After playing a Japanese mobile dating sim a few years back “where everything’s very pink and you’re only goal is to meet the dashing boy of your dreams,” Obscura found that her needs weren’t getting met by the current market. Because, she says, “Naturally, I couldn’t stand any of the guys in those games, because I’m a dirty old woman and they’re written for teenage girls.”
“Oh, and did I mention I was into gay porn at the time? Okay, so I was into gay porn at the time,” she admits. So instead of just giving up on the whole dating sim scene, she “thought it’d be fun to make a story-based choose-your-own-fate games with just dudes dating dudes.”
Following a pretty fool-proof method of creation, Obscura says she simply “made the game I wanted to play. Funny, sexy, absurd, and sweet. I wanted to hang out with likable and interesting characters, I wanted to see sexy scenes, I wanted to laugh my ass off. I wanted to be surprised.” After discovering a free game engine called Renpy, she set to work on a short game about a dude coming out in college, and a few months later published a version of Coming Out On Top to dev forums which “didn’t have any wang in it at that point. It was all very sweet and innocent.”
But while Obscura thought she was just making a game for herself at first, the Internet quickly flocked in droves to tell her hell yes and more plz. She received tons of emails, mostly from gay men, saying they really liked her quirky game with such relatable characters. “So I decided to crowdfund the game, expand it to include four more relationships, and make it erotic (always a crowd pleaser).”
Coming Out On Top ended up being an incredibly successful Kickstarter campaign, with funding nearly eight times more than its asking price.

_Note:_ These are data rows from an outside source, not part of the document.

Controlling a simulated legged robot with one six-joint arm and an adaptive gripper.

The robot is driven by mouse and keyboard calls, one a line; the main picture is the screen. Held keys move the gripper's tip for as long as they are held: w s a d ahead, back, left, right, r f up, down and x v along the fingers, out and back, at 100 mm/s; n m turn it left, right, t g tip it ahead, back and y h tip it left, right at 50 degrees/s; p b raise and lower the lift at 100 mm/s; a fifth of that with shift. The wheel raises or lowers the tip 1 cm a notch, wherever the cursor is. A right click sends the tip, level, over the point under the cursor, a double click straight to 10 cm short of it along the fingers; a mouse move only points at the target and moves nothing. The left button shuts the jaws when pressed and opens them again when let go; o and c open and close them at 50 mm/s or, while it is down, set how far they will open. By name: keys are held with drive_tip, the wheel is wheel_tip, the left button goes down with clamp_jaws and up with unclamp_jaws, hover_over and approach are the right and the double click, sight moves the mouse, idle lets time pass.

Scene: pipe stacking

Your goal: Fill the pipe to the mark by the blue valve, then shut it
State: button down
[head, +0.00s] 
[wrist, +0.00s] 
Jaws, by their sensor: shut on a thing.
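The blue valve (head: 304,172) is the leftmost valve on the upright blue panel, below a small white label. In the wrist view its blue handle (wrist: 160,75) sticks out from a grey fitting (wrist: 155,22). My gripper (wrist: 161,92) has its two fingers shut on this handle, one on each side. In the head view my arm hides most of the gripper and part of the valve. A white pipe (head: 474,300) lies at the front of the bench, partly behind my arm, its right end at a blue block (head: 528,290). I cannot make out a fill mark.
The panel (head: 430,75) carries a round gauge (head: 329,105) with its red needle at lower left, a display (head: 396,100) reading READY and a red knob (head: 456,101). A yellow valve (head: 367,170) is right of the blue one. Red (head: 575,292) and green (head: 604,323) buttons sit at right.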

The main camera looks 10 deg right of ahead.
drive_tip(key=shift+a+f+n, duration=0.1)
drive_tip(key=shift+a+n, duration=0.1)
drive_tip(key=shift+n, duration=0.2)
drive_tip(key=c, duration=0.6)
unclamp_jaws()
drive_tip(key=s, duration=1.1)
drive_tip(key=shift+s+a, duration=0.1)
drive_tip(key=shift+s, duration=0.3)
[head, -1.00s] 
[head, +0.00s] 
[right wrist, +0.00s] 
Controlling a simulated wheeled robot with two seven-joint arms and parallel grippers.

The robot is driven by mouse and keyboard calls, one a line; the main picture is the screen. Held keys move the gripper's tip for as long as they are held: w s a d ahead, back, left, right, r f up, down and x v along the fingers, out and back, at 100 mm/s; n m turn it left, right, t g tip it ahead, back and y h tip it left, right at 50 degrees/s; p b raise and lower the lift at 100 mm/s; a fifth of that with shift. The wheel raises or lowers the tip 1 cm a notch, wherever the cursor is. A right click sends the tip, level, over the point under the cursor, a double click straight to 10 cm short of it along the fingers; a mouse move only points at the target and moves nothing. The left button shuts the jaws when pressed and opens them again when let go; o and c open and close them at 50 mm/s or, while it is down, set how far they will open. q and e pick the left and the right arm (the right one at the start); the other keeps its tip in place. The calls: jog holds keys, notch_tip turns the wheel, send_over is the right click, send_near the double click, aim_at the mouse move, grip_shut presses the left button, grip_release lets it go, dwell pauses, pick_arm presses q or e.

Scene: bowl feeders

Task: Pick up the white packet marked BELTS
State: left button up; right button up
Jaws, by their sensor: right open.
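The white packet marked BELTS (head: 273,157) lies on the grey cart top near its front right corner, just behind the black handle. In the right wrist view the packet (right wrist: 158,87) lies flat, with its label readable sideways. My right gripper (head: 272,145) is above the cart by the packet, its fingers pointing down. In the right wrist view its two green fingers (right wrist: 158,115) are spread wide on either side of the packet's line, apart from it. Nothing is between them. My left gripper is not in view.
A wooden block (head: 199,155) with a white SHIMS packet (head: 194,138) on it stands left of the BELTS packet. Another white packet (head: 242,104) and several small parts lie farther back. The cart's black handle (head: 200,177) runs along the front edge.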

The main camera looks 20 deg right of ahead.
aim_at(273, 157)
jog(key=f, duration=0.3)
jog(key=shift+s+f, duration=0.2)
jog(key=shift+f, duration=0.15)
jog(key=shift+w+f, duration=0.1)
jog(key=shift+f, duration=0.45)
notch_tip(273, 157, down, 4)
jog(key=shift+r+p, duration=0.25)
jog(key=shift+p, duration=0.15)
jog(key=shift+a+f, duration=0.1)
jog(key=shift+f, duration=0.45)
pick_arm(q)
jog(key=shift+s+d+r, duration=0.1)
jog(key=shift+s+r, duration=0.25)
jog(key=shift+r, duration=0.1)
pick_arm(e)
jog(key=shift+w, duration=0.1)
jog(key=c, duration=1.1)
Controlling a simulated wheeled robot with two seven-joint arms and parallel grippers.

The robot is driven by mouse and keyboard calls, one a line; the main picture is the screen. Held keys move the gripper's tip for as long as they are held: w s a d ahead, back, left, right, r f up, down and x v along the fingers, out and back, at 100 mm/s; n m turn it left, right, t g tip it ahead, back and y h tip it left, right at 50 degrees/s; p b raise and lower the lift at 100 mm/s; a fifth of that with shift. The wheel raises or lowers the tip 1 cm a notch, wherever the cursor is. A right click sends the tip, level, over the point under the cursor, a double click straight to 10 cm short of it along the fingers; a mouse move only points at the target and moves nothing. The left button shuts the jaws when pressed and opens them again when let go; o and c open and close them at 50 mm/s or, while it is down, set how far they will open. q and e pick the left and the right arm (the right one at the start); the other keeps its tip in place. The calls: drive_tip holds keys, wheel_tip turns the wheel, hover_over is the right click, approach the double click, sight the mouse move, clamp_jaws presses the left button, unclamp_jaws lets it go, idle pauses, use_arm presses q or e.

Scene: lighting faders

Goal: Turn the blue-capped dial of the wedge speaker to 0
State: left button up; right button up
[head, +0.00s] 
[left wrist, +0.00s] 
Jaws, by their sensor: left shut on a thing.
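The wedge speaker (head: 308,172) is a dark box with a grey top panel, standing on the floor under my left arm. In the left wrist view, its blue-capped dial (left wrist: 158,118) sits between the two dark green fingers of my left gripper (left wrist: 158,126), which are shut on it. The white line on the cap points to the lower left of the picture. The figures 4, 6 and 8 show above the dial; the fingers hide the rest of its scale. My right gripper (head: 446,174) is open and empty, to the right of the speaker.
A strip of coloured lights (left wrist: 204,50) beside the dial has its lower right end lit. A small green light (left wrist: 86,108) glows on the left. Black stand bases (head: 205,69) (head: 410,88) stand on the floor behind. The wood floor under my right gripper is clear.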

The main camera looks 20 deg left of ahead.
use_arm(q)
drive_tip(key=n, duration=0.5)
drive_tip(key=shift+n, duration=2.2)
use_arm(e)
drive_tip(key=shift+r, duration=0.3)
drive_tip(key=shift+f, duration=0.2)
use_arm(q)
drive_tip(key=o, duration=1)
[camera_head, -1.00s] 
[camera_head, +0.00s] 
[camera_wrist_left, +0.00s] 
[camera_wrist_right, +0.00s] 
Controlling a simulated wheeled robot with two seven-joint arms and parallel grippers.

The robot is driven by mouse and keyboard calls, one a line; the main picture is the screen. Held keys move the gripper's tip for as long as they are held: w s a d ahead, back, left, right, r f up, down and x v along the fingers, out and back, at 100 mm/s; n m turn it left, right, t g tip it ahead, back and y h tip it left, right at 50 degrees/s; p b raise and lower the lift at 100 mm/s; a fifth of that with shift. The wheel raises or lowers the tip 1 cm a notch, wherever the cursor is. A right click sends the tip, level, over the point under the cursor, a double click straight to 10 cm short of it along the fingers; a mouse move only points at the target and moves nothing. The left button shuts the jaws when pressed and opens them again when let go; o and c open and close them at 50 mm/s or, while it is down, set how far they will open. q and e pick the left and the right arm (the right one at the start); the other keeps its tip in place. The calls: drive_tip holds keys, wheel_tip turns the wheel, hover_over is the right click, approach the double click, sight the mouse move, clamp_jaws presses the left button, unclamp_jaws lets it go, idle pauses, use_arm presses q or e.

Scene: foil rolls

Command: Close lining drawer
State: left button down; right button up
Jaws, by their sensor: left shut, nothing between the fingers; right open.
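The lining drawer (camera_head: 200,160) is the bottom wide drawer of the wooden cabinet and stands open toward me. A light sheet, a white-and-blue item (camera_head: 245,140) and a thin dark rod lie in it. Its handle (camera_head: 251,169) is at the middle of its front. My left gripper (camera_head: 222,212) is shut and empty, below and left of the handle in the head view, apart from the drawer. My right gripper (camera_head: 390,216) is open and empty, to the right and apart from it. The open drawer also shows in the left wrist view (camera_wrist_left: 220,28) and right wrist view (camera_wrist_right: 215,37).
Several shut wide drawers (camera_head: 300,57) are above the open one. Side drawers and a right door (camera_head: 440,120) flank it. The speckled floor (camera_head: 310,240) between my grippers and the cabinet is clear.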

After Obscura released an updated, expanded, eroticized version of the free demo, the biggest complaint from players amounted to: please promise you’ll remove all censor bars in the actual game. (Don’t worry, she did.)

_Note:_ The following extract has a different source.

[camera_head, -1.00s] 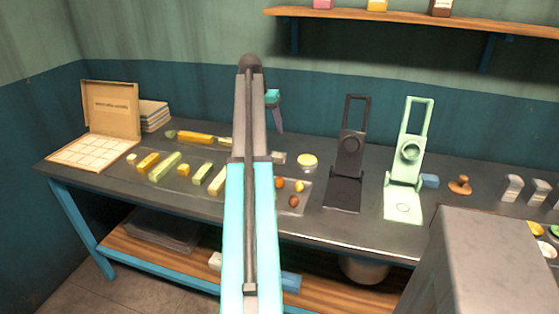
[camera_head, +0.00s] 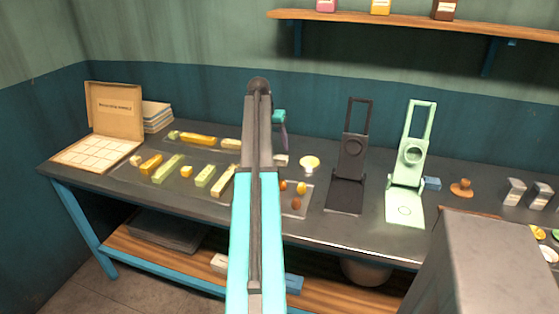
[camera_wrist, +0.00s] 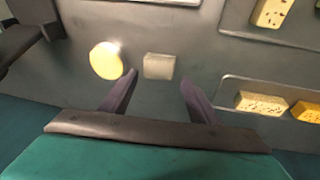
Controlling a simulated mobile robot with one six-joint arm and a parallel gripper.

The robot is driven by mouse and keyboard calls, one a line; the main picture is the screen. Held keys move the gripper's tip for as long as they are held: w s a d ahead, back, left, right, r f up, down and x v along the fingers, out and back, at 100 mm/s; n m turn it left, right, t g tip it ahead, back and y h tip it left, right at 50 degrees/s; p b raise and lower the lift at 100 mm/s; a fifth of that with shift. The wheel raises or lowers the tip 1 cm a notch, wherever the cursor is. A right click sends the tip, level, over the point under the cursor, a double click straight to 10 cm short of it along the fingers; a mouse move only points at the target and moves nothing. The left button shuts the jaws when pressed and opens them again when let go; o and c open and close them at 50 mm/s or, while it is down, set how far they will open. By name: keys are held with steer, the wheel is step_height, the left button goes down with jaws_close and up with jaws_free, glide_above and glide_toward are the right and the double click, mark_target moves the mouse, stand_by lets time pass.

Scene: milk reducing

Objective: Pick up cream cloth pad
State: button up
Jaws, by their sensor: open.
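The cream cloth pad (camera_wrist: 158,66) is a small, pale square on the dark tabletop, just beyond my fingertips in the wrist view. In the head view the pad (camera_head: 281,160) shows small beside my arm. My gripper (camera_wrist: 158,80) is open, with one dark finger on each side of the pad's line and nothing between them. In the head view my gripper (camera_head: 283,148) is partly hidden behind my arm, above the pad. I cannot tell the exact height of the fingertips over the table.
A round pale-yellow piece (camera_wrist: 106,60) lies close to the left finger in the wrist view. A black press (camera_head: 346,175) and a green press (camera_head: 407,180) stand to the right in the head view. Trays of coloured bars (camera_head: 168,167) lie left. An open box (camera_head: 112,110) stands at the far left.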

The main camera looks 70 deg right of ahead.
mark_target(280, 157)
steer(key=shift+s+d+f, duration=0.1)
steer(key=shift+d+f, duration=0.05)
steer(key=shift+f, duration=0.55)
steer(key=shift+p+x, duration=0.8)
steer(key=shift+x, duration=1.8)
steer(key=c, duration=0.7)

The full game, released just last week, features at least three new steaming hot dateable dudes, man-beard functionality, a love meter, a Grinder imitator named Bro Finder which can lead to seven other dates, and—of course—multiple opportunities to hang low (if ya catch my drift). Obscura is also promising a free update in the new year, with a secret relationship route and seven new encounters through Bro Finder, all of which will be revealed in spring 2015.
Every man you encounter in Coming Out On Top is a beefcake of unrealistic comic book superhero proportions. Yet, somehow, this never detracts (though it does distract) from their well-written, very human personalities and dialogue. Obscura never imagined the game would reach such a wide audience with different tastes in body types, so she’s also starting to consider another future add-on that satisfies the full range of her audiences needs. She’s even thinking about releasing a censored version, since “I’ve gotten letters from straight people and people who aren’t crazy about the gay sex scenes, and who’d like to play a version with less instances of penis and cum.”

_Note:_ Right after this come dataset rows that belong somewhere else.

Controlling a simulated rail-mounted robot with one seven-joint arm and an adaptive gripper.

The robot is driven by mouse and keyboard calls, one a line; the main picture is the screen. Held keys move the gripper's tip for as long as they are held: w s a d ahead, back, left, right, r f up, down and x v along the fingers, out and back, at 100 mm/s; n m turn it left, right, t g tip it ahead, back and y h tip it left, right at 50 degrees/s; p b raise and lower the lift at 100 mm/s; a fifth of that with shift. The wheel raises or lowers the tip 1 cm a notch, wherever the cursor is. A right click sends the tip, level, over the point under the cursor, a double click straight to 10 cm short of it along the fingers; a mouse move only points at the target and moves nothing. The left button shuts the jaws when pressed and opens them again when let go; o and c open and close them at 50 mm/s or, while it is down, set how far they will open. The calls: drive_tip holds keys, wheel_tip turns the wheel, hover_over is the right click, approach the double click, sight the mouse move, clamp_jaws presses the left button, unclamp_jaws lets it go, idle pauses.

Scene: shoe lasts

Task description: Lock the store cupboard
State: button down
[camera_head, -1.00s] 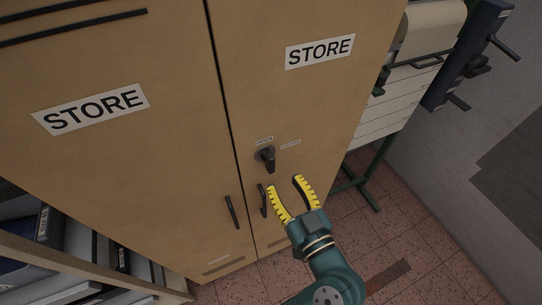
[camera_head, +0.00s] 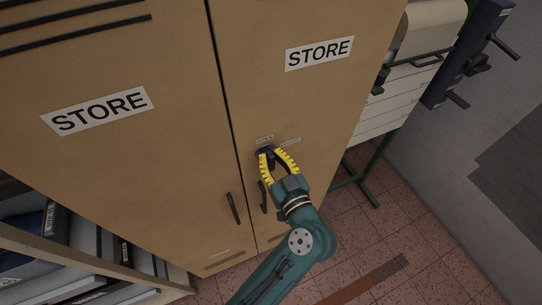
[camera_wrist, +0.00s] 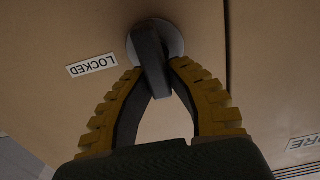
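The tan store cupboard (camera_head: 180,160) has two closed doors with STORE labels. A dark turn knob (camera_head: 270,150) sits on the right door, with an OPEN label (camera_head: 264,138) above and a LOCKED label (camera_head: 290,141) to its right. My gripper (camera_head: 271,154) is at the knob, its yellow fingers closed in around it. In the wrist view, the knob's bar (camera_wrist: 152,65) stands between the fingertips, which appear to touch both its sides. The LOCKED label (camera_wrist: 91,65) is upside down at left there. The bar does not point at it. The OPEN label is not visible there.
Two dark door handles (camera_head: 233,208) are just below and left of my gripper. Shelves with binders (camera_head: 60,220) stand at lower left. A white drawer unit on a green stand (camera_head: 385,115) is at right. Tiled floor (camera_head: 400,235) at lower right is open.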

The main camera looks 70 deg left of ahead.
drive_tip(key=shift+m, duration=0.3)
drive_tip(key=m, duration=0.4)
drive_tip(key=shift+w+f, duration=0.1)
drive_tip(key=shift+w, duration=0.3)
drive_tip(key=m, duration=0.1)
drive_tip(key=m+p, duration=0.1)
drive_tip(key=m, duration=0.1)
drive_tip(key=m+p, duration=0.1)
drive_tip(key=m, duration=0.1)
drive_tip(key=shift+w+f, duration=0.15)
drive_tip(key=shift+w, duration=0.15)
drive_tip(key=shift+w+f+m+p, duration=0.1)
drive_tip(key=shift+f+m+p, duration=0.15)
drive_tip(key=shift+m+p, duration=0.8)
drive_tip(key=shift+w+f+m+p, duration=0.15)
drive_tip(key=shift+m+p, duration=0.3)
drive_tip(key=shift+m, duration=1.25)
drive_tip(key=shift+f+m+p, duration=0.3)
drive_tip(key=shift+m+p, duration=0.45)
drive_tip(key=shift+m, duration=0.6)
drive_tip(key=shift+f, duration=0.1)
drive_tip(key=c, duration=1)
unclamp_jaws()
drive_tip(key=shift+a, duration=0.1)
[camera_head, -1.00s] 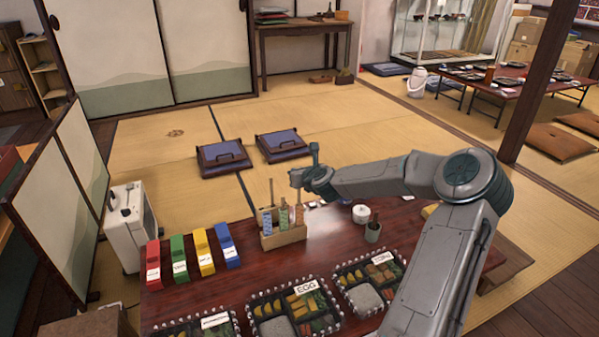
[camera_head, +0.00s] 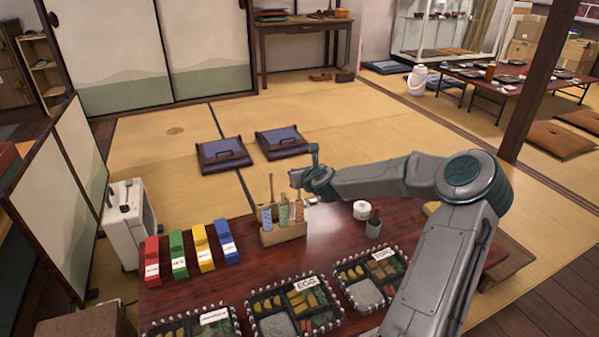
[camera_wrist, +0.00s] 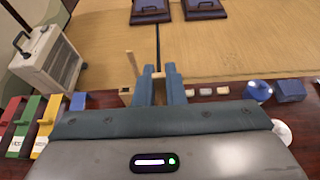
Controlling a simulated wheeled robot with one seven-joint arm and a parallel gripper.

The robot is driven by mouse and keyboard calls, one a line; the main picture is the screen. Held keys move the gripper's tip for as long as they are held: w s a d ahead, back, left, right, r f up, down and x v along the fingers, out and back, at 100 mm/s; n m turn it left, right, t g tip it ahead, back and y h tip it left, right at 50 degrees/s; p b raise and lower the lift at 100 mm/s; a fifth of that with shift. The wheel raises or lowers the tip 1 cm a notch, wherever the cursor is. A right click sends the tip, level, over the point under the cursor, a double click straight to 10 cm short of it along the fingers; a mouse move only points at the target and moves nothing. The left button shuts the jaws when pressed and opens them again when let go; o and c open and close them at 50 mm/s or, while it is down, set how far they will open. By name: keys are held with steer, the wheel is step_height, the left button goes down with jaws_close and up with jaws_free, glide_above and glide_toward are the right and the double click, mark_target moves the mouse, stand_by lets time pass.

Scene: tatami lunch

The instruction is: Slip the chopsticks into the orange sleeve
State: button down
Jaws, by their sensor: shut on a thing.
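In the head view my gripper (camera_head: 297,181) is above the right end of a wooden holder (camera_head: 284,236) on the dark red table. The orange sleeve (camera_head: 299,212) stands upright there, beside a green sleeve (camera_head: 283,214) and a blue sleeve (camera_head: 266,220). My gripper is shut on the chopsticks (camera_head: 299,195), which point down toward the orange sleeve. Whether their tips are inside it cannot be told. In the wrist view pale wood (camera_wrist: 157,74) shows between the fingers (camera_wrist: 160,85). Another pale stick (camera_head: 271,187) stands up at the blue sleeve.
Red, green, yellow and blue boxes (camera_head: 202,248) stand left of the holder. Bento trays (camera_head: 292,309) lie along the front. Bare tabletop lies between holder and trays.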

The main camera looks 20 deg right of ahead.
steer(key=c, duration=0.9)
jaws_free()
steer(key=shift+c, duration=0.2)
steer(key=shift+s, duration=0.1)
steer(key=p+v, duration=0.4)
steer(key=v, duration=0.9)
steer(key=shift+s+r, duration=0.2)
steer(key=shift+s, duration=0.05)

Though Coming Out On Top has become most well known for its tantalizing eroticism, the real heart of the game lies in its story. And I swear I’m not just saying that to come across as less of a freak. Because regardless of the set of genitalia you prefer, Coming Out On Top presents an entirely relatable and varied cast of characters living out their college lives, spouting out the kind of humor you’d expect from a collegiate bunch.
The fact that Obscura now receives requests from straight people asking for a non-erotic version proves just how much the narrative can stand on its own, sans all the shlong. Overwhelmingly, the majority of the feedback she receives (which, from the sounds of it, is ample) comes from “men just thanking me. Thanking me for making this, thanking for not filling it with certain stereotypes, thanking me for working so hard on making a quality project that caters to a smaller population. I have emails from guys who’ve said this game helped them come out, or lifted their spirits when they were depressed. Just all sorts of emails from people who say this game personally means something to them.”
Though Obscura is careful not to give her game too much life-changing credit, it’s not hard to see why it would be for some. From the beginning Coming Out On Top delivers a coming out story devoid of the usual narrative painted by fictional media. When the protagonist Mark first comes out to his friends/roommates, there’s hardly even a pause in the plot. They crack a few jokes to ease his nerves, congratulate him, and immediately try setting him up on a date before taking him out to the local gay bar. His liberal parents react just as unblinkingly too, quickly overstepping their enthusiastic acceptance (“having a gay son now is what having a lesbian daughter was in the 90’s”) by asking Mark’s preference for being a bottom or a top.
In the world of Coming Out On Top, being gay is equivalent to preferring the color blue over red. Sure, others might not like blue like you do. But refuting or challenging your preference is so beneath most rational people, that it clearly doesn’t warrant any debate. Obscura thinks that another aspect of the game that people, especially from the LGBTQ community, are responding to is “the fact that the main character is just another college guy looking for sex, romance, whatever. Him being gay really doesn’t set him apart from anyone else in the little world he inhabits, aside from the fact he’s attracted to men. He could be the protagonist of any straight, mainstream teen romcom or college sex comedy.”
Which is not to deny the pain of so many people who do experience extreme resistance and even hatred for simply liking what they like openly. But we’ve heard that tragic story retold in most of the media’s representations of coming out. Pain and suffering should never go unaddressed by media, especially when it comes to such a marginalized and targeted group. At the same time, we should work toward a representation that covers the full range of varied experiences within the gay community, while perhaps also demonstrating how easily our society could transform into a more accepting place without any major changes to its structure whatsoever.
In the end, what Obscura believes all people—no matter what race, nationality, age or sexual preference—could take from her story is that, “There really isn’t much difference between gay, bi, or straight people. A horny dude is a horny dude, regardless of his sexuality.”